As a side note, crackers can use these requirements to “footprint” the system and identify the operating system, webserver middleware and backend database, so some sites don’t describe the requirements, thinking it’s safer that way. In reality, it just irritates the valid users.

While you are technically correct it’s really not a big deal for a vast majority of people. Hackers are trying to crack things roboticly; they aren’t going to waste time trying to figure out if someone is using a system unless it’s worth their while. Bill Gates probably shouldn’t use a system; most Dopers can get away with it.

The next dog I have, I’m going to name him Password just to mess with sysadmins.

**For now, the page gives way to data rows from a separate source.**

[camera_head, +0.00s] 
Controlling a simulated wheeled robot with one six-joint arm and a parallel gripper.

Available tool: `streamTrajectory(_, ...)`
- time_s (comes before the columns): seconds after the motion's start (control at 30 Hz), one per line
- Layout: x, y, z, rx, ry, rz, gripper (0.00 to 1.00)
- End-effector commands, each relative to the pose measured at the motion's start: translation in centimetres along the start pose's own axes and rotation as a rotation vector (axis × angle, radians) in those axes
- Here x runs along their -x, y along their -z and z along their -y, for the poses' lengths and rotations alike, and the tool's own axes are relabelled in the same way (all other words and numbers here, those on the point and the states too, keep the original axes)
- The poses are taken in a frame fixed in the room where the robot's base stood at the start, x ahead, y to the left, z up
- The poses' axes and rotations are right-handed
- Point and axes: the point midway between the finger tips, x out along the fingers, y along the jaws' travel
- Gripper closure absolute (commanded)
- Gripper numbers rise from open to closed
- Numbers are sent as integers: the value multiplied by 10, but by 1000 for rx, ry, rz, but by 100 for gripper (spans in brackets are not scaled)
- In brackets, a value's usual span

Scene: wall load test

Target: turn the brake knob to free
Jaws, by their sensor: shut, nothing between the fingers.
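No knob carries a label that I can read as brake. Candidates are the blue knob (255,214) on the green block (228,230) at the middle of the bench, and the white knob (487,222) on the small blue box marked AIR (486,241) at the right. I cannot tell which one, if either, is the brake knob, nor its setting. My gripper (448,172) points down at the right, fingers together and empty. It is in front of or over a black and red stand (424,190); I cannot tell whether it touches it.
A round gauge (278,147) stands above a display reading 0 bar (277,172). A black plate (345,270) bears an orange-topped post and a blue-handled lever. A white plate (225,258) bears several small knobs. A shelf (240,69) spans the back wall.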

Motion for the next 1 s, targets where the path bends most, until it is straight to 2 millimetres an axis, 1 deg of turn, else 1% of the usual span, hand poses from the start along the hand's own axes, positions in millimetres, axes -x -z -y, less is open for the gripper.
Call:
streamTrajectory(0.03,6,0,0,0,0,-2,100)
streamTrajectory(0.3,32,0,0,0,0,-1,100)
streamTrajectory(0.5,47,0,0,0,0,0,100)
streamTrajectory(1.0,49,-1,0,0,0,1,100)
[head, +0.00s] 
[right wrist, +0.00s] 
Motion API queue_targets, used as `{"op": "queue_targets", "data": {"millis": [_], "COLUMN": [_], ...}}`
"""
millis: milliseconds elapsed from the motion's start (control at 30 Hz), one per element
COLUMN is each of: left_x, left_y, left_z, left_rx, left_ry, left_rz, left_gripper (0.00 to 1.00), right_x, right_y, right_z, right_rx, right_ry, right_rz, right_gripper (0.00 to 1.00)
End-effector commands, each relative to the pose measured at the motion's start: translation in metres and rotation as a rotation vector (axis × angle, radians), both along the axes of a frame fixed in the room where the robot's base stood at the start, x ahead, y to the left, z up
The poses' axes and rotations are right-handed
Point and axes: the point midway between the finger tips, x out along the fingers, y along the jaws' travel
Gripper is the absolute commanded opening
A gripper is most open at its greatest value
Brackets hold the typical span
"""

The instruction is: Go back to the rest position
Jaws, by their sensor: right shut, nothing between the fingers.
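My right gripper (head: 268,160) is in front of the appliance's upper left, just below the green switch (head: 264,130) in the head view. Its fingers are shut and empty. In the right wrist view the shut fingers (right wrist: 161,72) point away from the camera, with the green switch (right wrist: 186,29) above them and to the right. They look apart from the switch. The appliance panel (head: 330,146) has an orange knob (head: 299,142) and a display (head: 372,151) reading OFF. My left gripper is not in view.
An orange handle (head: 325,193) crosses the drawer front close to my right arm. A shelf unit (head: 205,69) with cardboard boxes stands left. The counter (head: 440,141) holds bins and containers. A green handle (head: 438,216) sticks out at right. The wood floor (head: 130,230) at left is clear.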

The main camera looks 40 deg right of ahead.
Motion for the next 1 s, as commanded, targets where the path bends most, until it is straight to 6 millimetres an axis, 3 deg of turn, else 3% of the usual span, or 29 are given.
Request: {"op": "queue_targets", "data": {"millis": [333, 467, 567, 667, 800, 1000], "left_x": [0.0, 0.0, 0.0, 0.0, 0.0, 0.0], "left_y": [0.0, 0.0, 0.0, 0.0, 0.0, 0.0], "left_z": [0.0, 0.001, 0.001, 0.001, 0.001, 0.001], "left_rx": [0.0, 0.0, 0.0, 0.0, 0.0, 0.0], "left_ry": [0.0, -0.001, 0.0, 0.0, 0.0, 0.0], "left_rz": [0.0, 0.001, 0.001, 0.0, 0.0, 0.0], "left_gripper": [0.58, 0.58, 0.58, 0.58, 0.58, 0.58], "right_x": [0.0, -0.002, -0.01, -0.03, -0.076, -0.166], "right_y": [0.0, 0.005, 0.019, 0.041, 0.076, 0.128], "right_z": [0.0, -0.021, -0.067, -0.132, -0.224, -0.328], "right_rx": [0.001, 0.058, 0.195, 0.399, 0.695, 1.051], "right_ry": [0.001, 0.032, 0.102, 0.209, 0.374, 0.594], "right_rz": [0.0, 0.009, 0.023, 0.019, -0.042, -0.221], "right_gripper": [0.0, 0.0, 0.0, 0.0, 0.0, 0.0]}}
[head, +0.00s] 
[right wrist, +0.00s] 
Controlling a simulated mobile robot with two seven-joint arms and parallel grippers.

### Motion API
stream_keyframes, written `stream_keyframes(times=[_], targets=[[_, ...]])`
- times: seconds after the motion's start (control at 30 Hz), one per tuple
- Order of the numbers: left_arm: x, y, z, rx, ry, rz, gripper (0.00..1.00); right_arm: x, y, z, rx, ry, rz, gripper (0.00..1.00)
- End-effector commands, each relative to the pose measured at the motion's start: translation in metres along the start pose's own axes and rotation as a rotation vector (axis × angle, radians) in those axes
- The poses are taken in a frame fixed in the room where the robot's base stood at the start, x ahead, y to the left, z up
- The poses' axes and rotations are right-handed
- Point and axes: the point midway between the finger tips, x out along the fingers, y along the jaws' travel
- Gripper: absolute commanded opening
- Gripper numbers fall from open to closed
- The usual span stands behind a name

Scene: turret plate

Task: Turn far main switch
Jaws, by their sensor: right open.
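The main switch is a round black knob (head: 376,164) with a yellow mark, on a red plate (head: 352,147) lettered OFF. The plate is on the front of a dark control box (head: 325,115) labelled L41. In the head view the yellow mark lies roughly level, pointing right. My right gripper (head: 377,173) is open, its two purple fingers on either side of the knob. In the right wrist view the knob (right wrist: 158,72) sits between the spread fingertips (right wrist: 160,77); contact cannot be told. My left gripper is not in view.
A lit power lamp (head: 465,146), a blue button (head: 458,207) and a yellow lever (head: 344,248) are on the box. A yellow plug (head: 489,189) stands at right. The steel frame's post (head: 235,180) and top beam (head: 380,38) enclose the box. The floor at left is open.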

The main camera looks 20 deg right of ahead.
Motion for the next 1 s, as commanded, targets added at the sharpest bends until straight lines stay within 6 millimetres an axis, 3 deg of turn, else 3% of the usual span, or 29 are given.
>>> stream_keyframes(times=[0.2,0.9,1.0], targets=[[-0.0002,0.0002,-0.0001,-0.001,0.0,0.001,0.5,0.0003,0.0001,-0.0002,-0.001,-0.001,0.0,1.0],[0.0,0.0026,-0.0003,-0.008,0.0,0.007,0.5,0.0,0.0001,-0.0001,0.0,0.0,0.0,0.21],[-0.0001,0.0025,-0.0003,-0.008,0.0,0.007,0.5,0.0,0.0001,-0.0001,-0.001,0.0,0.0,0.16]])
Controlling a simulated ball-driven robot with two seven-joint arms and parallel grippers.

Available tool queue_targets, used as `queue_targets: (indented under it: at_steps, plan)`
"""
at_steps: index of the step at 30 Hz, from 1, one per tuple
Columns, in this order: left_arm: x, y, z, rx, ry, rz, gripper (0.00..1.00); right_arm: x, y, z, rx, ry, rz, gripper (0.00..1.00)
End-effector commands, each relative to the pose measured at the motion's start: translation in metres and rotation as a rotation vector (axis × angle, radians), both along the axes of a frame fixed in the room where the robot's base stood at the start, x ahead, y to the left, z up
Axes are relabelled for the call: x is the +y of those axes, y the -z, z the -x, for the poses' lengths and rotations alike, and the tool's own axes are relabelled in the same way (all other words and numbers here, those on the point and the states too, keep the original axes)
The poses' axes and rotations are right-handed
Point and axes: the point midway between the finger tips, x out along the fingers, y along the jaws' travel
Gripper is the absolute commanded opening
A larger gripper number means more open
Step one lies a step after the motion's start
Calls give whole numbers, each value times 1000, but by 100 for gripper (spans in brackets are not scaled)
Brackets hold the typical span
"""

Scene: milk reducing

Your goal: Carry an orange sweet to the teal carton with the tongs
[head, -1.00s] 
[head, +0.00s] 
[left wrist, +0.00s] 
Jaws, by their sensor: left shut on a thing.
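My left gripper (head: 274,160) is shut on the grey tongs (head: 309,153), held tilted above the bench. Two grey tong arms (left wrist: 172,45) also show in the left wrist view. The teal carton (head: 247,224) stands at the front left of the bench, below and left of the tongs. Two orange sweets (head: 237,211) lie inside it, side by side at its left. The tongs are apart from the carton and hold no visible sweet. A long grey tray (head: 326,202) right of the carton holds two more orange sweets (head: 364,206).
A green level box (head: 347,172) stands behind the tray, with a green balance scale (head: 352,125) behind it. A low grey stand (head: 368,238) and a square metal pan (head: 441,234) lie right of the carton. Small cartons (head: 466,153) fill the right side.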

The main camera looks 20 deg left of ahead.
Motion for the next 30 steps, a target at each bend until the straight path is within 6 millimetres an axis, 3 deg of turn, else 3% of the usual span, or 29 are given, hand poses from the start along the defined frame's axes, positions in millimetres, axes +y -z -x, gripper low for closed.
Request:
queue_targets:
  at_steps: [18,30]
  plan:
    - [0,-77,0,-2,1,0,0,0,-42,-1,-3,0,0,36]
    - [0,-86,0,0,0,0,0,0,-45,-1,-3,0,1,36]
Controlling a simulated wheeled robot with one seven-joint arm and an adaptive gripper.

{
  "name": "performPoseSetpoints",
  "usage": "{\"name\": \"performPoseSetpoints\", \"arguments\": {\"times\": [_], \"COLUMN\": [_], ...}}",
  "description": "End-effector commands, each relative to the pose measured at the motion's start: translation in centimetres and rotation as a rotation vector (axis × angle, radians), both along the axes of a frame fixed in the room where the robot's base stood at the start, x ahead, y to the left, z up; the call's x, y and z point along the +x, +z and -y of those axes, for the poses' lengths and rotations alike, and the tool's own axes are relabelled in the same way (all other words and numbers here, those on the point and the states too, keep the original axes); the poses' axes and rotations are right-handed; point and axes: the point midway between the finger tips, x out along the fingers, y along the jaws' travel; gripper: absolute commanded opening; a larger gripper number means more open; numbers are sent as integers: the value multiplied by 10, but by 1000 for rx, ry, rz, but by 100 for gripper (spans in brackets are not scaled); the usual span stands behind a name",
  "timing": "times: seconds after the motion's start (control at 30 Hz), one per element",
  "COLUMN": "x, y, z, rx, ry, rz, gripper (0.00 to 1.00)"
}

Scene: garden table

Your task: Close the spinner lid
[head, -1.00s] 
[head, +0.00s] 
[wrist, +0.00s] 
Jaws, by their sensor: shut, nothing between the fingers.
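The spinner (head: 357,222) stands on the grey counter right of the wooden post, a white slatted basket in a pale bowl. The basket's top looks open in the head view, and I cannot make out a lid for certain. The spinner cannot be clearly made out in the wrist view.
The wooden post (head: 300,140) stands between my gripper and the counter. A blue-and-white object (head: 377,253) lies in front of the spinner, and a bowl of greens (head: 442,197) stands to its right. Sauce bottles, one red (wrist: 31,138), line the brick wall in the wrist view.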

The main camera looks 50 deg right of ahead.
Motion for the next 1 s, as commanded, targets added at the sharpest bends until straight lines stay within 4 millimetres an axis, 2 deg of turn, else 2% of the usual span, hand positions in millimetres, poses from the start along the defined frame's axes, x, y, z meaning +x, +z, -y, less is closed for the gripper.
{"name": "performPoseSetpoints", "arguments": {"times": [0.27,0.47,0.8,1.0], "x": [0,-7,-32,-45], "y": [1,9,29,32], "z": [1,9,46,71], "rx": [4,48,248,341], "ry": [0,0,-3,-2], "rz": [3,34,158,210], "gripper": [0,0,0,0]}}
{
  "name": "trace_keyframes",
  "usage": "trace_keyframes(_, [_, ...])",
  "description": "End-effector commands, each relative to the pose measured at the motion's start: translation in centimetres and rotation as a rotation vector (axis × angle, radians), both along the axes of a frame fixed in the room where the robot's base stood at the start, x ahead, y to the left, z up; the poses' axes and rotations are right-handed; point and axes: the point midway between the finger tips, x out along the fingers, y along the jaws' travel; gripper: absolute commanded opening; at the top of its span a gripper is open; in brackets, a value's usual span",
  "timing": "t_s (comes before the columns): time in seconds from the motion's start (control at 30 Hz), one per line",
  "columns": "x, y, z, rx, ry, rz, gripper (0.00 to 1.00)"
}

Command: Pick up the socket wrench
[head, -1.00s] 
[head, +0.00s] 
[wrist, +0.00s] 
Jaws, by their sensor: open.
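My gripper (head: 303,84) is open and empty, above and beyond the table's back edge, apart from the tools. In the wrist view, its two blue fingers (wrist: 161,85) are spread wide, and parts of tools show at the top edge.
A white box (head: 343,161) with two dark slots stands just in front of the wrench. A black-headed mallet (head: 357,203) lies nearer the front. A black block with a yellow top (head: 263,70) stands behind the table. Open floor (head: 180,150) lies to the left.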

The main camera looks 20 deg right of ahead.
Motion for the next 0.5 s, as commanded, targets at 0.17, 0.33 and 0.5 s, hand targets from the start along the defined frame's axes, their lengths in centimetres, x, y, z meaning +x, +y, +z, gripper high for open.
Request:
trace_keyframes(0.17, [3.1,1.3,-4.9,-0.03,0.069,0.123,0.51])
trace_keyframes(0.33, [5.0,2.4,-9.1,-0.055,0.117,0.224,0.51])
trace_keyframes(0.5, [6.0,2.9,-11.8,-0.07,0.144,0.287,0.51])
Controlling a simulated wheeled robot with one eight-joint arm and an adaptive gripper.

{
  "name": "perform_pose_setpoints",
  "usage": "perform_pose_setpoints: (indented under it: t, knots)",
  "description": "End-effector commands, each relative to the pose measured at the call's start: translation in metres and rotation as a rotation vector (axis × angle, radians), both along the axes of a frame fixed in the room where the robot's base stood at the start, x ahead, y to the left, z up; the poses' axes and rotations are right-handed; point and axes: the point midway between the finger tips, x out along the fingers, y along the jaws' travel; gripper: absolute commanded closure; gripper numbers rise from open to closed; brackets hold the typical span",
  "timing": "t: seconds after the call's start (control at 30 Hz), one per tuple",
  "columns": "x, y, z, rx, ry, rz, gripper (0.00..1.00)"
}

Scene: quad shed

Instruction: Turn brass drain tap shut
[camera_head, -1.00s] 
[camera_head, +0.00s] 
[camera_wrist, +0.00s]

I hear your annoyance, but I’ll point out that some users are freakin’ drowning in email. (I would get literally 8,000 a day at my old job, most totally pointless “This file loaded” crap, but even with rules and auto-delete, it’s a PITA to keep up.)

Years ago, my work password was “shithead.” I loved that one, until it expired and I was forced to change it.

At least they told you the 8 characters (well, 7 really).

I once spent several days trying to update a work-related password. Required number of numeric/alpha/upper/lower/special characters, minimum length 14… only when they said “at least” they really meant exactly 14. And not all special characters worked, and they didn’t say which ones would.